* What is asked
Each line that follows is to be retyped exactly.

* Supplied records
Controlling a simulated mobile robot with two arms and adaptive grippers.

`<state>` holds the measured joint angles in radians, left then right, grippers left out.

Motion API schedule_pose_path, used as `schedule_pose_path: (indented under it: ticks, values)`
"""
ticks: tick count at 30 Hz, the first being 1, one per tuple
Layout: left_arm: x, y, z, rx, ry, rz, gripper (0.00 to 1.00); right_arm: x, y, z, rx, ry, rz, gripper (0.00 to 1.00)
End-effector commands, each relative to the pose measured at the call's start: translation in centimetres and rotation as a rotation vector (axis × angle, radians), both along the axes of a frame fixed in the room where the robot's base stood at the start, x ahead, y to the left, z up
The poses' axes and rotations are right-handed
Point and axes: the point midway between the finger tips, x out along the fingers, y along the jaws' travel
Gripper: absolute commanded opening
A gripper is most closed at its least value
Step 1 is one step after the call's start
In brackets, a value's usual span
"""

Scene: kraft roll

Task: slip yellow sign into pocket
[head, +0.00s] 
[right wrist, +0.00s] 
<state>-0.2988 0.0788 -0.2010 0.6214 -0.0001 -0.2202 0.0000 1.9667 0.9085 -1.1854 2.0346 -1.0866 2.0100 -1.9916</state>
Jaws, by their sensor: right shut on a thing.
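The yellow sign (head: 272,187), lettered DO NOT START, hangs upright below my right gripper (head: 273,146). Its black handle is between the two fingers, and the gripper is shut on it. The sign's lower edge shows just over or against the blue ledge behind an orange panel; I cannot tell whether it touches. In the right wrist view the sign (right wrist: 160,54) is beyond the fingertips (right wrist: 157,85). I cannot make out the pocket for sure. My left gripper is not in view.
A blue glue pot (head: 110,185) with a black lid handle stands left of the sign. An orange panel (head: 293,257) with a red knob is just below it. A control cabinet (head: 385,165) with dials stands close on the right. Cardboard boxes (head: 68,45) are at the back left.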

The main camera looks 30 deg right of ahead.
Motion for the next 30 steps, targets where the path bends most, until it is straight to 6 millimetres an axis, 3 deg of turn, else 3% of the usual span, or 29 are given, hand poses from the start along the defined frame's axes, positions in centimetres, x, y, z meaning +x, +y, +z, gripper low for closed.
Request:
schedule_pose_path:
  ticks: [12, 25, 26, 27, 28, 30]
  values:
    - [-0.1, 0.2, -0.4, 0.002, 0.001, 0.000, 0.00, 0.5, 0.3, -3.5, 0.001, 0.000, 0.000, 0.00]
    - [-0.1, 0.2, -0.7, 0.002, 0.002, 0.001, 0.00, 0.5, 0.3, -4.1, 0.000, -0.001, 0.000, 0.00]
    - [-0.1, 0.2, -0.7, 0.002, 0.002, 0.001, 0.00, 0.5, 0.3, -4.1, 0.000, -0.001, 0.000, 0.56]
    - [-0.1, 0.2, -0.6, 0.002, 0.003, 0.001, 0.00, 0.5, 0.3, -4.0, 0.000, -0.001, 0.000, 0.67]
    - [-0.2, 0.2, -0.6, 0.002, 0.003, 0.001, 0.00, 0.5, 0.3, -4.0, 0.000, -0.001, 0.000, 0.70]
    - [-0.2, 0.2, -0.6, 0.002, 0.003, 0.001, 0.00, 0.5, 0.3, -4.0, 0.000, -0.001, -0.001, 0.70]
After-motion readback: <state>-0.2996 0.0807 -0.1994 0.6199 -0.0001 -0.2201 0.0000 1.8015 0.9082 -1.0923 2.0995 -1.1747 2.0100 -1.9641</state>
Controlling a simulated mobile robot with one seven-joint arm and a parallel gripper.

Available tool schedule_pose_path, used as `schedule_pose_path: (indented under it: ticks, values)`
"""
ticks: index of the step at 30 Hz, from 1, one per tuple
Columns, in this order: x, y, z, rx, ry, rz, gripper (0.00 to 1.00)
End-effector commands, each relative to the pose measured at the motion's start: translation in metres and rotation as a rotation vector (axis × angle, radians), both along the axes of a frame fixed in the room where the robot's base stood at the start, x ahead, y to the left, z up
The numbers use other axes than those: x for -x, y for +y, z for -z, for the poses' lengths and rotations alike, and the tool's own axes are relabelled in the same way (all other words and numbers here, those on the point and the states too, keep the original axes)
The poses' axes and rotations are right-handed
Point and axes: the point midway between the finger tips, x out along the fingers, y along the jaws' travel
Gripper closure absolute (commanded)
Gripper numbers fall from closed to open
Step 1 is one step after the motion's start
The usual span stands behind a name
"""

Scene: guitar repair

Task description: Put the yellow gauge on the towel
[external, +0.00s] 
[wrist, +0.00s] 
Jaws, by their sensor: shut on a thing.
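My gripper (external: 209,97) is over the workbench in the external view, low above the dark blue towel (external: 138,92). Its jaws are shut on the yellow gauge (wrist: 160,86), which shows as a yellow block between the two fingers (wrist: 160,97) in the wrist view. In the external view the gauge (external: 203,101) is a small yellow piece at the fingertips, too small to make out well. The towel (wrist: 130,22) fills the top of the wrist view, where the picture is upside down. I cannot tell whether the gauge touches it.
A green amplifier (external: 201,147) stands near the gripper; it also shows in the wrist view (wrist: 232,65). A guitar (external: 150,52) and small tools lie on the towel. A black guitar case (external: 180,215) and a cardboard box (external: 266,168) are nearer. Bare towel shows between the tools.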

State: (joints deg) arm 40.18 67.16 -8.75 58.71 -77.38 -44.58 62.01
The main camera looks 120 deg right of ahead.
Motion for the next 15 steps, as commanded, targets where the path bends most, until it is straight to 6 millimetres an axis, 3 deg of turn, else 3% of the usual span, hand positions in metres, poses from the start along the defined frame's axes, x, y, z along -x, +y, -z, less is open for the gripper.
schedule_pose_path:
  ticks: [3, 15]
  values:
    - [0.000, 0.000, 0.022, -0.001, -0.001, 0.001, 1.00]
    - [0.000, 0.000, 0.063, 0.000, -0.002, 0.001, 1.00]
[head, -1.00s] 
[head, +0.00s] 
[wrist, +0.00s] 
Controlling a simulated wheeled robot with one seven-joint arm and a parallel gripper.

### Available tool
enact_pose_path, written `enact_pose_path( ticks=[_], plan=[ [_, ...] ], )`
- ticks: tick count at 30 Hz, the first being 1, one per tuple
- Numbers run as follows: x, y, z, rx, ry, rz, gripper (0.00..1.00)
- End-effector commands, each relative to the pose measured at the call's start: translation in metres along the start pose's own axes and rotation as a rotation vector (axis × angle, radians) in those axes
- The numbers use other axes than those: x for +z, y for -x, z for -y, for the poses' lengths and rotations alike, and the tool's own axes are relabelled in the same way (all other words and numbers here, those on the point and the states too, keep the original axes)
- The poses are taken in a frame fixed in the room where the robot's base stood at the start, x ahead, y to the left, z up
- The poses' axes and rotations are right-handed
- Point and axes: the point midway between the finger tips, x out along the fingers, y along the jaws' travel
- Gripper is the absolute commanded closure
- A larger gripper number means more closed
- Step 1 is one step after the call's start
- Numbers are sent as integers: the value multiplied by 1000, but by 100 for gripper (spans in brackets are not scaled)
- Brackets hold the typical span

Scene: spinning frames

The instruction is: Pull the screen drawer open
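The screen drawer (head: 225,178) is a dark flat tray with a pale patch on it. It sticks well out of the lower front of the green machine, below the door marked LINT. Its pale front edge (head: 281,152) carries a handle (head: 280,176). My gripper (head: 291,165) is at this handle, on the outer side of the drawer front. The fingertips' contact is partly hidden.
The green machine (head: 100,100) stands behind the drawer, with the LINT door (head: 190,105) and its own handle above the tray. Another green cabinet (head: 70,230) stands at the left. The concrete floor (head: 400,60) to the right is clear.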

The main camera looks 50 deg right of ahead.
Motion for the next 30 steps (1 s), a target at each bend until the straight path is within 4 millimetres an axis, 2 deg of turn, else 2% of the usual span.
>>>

* Answer to this task
Controlling a simulated mobile robot with two arms and adaptive grippers.

`<state>` holds the measured joint angles in radians, left then right, grippers left out.

Motion API schedule_pose_path, used as `schedule_pose_path: (indented under it: ticks, values)`
"""
ticks: tick count at 30 Hz, the first being 1, one per tuple
Layout: left_arm: x, y, z, rx, ry, rz, gripper (0.00 to 1.00); right_arm: x, y, z, rx, ry, rz, gripper (0.00 to 1.00)
End-effector commands, each relative to the pose measured at the call's start: translation in centimetres and rotation as a rotation vector (axis × angle, radians), both along the axes of a frame fixed in the room where the robot's base stood at the start, x ahead, y to the left, z up
The poses' axes and rotations are right-handed
Point and axes: the point midway between the finger tips, x out along the fingers, y along the jaws' travel
Gripper: absolute commanded opening
A gripper is most closed at its least value
Step 1 is one step after the call's start
In brackets, a value's usual span
"""

Scene: kraft roll

Task: slip yellow sign into pocket
[head, +0.00s] 
[right wrist, +0.00s] 
<state>-0.2988 0.0788 -0.2010 0.6214 -0.0001 -0.2202 0.0000 1.9667 0.9085 -1.1854 2.0346 -1.0866 2.0100 -1.9916</state>
Jaws, by their sensor: right shut on a thing.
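The yellow sign (head: 272,187), lettered DO NOT START, hangs upright below my right gripper (head: 273,146). Its black handle is between the two fingers, and the gripper is shut on it. The sign's lower edge shows just over or against the blue ledge behind an orange panel; I cannot tell whether it touches. In the right wrist view the sign (right wrist: 160,54) is beyond the fingertips (right wrist: 157,85). I cannot make out the pocket for sure. My left gripper is not in view.
A blue glue pot (head: 110,185) with a black lid handle stands left of the sign. An orange panel (head: 293,257) with a red knob is just below it. A control cabinet (head: 385,165) with dials stands close on the right. Cardboard boxes (head: 68,45) are at the back left.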

The main camera looks 30 deg right of ahead.
Motion for the next 30 steps, targets where the path bends most, until it is straight to 6 millimetres an axis, 3 deg of turn, else 3% of the usual span, or 29 are given, hand poses from the start along the defined frame's axes, positions in centimetres, x, y, z meaning +x, +y, +z, gripper low for closed.
Request:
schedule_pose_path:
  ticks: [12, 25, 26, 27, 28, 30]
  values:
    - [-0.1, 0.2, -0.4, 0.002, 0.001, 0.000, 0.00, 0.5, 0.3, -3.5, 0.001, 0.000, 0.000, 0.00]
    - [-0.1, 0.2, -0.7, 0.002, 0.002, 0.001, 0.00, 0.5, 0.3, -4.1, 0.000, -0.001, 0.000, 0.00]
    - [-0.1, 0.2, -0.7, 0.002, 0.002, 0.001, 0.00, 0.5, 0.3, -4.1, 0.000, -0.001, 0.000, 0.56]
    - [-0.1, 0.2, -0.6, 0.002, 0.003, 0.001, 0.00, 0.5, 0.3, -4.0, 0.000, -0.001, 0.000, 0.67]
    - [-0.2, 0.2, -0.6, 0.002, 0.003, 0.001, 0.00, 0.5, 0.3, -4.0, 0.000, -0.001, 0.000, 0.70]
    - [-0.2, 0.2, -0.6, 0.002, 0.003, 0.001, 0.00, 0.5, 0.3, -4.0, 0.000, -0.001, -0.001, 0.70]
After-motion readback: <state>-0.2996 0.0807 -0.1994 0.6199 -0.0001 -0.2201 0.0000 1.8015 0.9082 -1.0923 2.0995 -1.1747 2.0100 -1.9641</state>
Controlling a simulated mobile robot with one seven-joint arm and a parallel gripper.

Available tool schedule_pose_path, used as `schedule_pose_path: (indented under it: ticks, values)`
"""
ticks: index of the step at 30 Hz, from 1, one per tuple
Columns, in this order: x, y, z, rx, ry, rz, gripper (0.00 to 1.00)
End-effector commands, each relative to the pose measured at the motion's start: translation in metres and rotation as a rotation vector (axis × angle, radians), both along the axes of a frame fixed in the room where the robot's base stood at the start, x ahead, y to the left, z up
The numbers use other axes than those: x for -x, y for +y, z for -z, for the poses' lengths and rotations alike, and the tool's own axes are relabelled in the same way (all other words and numbers here, those on the point and the states too, keep the original axes)
The poses' axes and rotations are right-handed
Point and axes: the point midway between the finger tips, x out along the fingers, y along the jaws' travel
Gripper closure absolute (commanded)
Gripper numbers fall from closed to open
Step 1 is one step after the motion's start
The usual span stands behind a name
"""

Scene: guitar repair

Task description: Put the yellow gauge on the towel
[external, +0.00s] 
[wrist, +0.00s] 
Jaws, by their sensor: shut on a thing.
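My gripper (external: 209,97) is over the workbench in the external view, low above the dark blue towel (external: 138,92). Its jaws are shut on the yellow gauge (wrist: 160,86), which shows as a yellow block between the two fingers (wrist: 160,97) in the wrist view. In the external view the gauge (external: 203,101) is a small yellow piece at the fingertips, too small to make out well. The towel (wrist: 130,22) fills the top of the wrist view, where the picture is upside down. I cannot tell whether the gauge touches it.
A green amplifier (external: 201,147) stands near the gripper; it also shows in the wrist view (wrist: 232,65). A guitar (external: 150,52) and small tools lie on the towel. A black guitar case (external: 180,215) and a cardboard box (external: 266,168) are nearer. Bare towel shows between the tools.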

State: (joints deg) arm 40.18 67.16 -8.75 58.71 -77.38 -44.58 62.01
The main camera looks 120 deg right of ahead.
Motion for the next 15 steps, as commanded, targets where the path bends most, until it is straight to 6 millimetres an axis, 3 deg of turn, else 3% of the usual span, hand positions in metres, poses from the start along the defined frame's axes, x, y, z along -x, +y, -z, less is open for the gripper.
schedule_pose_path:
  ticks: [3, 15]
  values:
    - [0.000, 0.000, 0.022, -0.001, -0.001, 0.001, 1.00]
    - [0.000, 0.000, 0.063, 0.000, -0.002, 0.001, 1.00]
[head, -1.00s] 
[head, +0.00s] 
[wrist, +0.00s] 
Controlling a simulated wheeled robot with one seven-joint arm and a parallel gripper.

### Available tool
enact_pose_path, written `enact_pose_path( ticks=[_], plan=[ [_, ...] ], )`
- ticks: tick count at 30 Hz, the first being 1, one per tuple
- Numbers run as follows: x, y, z, rx, ry, rz, gripper (0.00..1.00)
- End-effector commands, each relative to the pose measured at the call's start: translation in metres along the start pose's own axes and rotation as a rotation vector (axis × angle, radians) in those axes
- The numbers use other axes than those: x for +z, y for -x, z for -y, for the poses' lengths and rotations alike, and the tool's own axes are relabelled in the same way (all other words and numbers here, those on the point and the states too, keep the original axes)
- The poses are taken in a frame fixed in the room where the robot's base stood at the start, x ahead, y to the left, z up
- The poses' axes and rotations are right-handed
- Point and axes: the point midway between the finger tips, x out along the fingers, y along the jaws' travel
- Gripper is the absolute commanded closure
- A larger gripper number means more closed
- Step 1 is one step after the call's start
- Numbers are sent as integers: the value multiplied by 1000, but by 100 for gripper (spans in brackets are not scaled)
- Brackets hold the typical span

Scene: spinning frames

The instruction is: Pull the screen drawer open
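The screen drawer (head: 225,178) is a dark flat tray with a pale patch on it. It sticks well out of the lower front of the green machine, below the door marked LINT. Its pale front edge (head: 281,152) carries a handle (head: 280,176). My gripper (head: 291,165) is at this handle, on the outer side of the drawer front. The fingertips' contact is partly hidden.
The green machine (head: 100,100) stands behind the drawer, with the LINT door (head: 190,105) and its own handle above the tray. Another green cabinet (head: 70,230) stands at the left. The concrete floor (head: 400,60) to the right is clear.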

The main camera looks 50 deg right of ahead.
Motion for the next 30 steps (1 s), a target at each bend until the straight path is within 4 millimetres an axis, 2 deg of turn, else 2% of the usual span.
>>>

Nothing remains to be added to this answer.